■ **WHAT IS EXPECTED**:
Where a line contains the string "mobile", copy that line.
+++ MATERIAL FOR THE TASK +++
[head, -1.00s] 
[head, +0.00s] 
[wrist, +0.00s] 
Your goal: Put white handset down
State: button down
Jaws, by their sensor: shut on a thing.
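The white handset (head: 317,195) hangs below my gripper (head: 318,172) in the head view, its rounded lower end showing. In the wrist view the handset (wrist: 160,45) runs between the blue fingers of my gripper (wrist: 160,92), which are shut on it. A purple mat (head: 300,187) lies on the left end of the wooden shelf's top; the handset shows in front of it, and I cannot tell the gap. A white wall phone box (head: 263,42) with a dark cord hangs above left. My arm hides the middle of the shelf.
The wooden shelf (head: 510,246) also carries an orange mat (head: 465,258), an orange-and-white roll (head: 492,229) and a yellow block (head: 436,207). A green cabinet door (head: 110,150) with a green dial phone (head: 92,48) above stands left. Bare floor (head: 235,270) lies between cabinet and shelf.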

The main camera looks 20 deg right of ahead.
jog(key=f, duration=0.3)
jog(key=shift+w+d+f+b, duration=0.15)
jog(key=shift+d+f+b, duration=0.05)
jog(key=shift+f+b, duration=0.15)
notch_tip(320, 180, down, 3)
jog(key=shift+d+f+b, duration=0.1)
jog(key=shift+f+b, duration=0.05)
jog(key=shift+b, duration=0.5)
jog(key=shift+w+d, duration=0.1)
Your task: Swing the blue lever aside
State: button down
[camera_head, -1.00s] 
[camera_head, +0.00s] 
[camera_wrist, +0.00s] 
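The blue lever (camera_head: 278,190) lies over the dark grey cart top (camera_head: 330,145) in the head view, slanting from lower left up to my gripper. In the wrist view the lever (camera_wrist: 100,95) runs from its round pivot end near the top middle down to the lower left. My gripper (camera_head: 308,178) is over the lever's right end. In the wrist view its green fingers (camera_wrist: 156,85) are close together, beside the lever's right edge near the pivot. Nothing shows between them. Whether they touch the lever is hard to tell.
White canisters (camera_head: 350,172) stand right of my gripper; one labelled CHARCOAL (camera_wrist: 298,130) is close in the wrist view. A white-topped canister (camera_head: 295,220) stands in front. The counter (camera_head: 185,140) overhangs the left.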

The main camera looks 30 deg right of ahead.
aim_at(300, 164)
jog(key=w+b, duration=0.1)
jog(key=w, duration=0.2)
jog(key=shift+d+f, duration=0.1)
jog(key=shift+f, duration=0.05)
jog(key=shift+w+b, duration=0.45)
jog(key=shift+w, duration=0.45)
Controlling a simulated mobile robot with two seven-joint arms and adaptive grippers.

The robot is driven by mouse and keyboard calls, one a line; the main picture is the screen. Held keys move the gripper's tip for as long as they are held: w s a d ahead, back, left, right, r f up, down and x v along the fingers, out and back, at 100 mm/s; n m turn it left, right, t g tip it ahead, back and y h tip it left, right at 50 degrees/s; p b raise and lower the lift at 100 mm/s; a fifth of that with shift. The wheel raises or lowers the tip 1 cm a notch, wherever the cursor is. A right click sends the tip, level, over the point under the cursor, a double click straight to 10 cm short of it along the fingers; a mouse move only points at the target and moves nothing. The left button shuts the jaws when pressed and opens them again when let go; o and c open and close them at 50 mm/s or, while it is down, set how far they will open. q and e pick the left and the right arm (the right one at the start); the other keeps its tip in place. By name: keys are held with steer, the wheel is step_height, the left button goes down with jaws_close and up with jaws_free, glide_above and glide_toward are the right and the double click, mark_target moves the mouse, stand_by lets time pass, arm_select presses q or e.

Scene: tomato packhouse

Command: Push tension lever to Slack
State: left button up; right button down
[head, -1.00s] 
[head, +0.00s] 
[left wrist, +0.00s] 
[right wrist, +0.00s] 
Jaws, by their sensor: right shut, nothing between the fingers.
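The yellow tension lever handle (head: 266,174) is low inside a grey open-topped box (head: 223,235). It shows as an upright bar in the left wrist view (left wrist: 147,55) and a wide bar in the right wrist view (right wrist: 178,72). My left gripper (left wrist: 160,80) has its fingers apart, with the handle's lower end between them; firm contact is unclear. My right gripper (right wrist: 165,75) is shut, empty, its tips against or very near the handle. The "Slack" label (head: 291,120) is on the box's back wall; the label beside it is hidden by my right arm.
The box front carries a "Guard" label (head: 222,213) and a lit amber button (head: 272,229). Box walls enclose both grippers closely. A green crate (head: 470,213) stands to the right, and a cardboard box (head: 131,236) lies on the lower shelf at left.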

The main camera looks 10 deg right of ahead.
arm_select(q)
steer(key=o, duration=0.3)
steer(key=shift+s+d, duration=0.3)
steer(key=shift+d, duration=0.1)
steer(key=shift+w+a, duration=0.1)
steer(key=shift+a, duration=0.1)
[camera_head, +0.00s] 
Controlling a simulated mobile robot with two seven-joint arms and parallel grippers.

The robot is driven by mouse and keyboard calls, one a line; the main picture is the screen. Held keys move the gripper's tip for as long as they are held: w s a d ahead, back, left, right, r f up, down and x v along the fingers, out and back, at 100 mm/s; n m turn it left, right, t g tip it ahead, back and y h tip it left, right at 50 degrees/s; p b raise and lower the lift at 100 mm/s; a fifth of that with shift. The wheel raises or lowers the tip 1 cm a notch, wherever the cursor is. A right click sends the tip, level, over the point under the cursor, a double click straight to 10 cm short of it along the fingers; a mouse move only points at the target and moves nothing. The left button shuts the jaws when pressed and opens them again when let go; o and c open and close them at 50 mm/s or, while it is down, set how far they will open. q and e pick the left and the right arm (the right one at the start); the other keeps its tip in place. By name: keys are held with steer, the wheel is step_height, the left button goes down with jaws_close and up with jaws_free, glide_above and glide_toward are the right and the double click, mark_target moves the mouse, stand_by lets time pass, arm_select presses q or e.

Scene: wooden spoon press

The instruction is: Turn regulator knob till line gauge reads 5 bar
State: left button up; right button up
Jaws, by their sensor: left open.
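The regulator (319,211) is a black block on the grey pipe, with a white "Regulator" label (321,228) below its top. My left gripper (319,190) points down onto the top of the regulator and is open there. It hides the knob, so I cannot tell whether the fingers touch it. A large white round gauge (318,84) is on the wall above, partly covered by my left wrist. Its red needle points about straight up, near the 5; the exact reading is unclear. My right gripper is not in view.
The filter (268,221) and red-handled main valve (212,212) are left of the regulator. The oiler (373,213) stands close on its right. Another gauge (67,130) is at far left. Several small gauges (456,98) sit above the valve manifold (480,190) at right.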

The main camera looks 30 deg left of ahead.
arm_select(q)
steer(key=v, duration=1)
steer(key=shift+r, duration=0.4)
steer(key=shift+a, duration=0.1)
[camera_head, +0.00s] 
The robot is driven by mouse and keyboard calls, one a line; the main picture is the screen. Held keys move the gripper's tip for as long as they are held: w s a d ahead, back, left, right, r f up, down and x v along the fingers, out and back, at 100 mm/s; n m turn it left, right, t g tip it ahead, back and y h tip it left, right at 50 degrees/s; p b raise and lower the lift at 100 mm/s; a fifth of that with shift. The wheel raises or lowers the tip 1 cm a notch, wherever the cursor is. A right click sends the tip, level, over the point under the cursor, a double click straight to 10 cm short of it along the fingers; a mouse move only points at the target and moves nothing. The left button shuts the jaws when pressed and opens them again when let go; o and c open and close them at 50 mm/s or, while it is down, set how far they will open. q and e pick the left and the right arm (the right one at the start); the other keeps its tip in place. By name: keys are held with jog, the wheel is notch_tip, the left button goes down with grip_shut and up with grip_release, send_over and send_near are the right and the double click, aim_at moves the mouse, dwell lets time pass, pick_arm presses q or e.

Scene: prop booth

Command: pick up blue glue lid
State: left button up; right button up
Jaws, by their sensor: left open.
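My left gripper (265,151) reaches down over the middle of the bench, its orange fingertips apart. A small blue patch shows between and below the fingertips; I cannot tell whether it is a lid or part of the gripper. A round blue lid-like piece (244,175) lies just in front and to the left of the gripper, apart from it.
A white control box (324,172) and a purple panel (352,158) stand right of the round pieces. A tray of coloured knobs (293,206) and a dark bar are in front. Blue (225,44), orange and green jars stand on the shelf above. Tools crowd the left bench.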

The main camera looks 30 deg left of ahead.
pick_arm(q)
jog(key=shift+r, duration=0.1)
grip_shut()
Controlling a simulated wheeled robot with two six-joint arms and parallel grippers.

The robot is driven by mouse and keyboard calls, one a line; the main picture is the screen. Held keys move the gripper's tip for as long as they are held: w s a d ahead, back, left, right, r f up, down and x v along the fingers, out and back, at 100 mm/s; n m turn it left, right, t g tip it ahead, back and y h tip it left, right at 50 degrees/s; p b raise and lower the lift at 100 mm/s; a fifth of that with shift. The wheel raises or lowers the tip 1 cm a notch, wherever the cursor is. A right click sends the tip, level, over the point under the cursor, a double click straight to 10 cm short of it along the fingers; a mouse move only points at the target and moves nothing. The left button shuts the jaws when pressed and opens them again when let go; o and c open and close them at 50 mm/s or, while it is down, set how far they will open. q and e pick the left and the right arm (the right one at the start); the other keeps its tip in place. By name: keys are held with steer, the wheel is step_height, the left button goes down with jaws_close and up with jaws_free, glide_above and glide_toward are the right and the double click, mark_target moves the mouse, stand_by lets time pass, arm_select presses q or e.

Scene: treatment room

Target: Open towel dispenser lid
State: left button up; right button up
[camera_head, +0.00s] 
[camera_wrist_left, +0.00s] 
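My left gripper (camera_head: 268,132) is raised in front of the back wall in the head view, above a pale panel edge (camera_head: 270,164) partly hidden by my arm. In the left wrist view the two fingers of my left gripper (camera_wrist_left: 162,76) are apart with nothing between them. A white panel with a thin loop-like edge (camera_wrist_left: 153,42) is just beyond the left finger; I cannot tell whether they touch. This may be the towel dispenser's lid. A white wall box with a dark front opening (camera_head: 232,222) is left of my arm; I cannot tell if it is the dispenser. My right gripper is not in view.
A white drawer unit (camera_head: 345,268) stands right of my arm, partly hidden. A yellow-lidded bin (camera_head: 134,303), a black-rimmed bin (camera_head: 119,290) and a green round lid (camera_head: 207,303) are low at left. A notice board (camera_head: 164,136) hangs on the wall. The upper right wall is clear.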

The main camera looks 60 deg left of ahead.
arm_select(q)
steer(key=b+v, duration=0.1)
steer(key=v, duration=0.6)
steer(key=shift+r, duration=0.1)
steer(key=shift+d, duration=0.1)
+++
■ **EXERCISE RESPONSE**:
Controlling a simulated mobile robot with two seven-joint arms and adaptive grippers.
Controlling a simulated mobile robot with two seven-joint arms and parallel grippers.

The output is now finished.